## Required work
Reproduce exactly the lines beginning with the line that contains "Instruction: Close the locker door" and ending at the final line of the material below.

## Available data
┏━━
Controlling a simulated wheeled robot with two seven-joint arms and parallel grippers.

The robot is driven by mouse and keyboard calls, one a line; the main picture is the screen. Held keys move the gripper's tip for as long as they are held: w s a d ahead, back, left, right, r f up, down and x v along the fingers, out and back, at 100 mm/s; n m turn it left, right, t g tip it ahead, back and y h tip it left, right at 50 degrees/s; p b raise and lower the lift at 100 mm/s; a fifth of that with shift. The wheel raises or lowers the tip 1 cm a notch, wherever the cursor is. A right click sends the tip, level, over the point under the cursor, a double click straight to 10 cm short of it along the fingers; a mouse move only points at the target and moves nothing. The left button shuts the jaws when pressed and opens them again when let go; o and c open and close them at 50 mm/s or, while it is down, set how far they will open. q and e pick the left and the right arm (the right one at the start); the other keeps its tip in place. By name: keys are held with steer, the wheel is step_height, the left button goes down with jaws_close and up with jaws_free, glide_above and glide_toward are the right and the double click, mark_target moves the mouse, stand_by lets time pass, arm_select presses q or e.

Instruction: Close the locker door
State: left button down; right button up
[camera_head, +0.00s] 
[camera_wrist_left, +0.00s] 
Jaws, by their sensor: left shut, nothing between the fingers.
┗━━
## Task result
Instruction: Close the locker door
State: left button down; right button up
[camera_head, +0.00s] 
[camera_wrist_left, +0.00s] 
Jaws, by their sensor: left shut, nothing between the fingers.

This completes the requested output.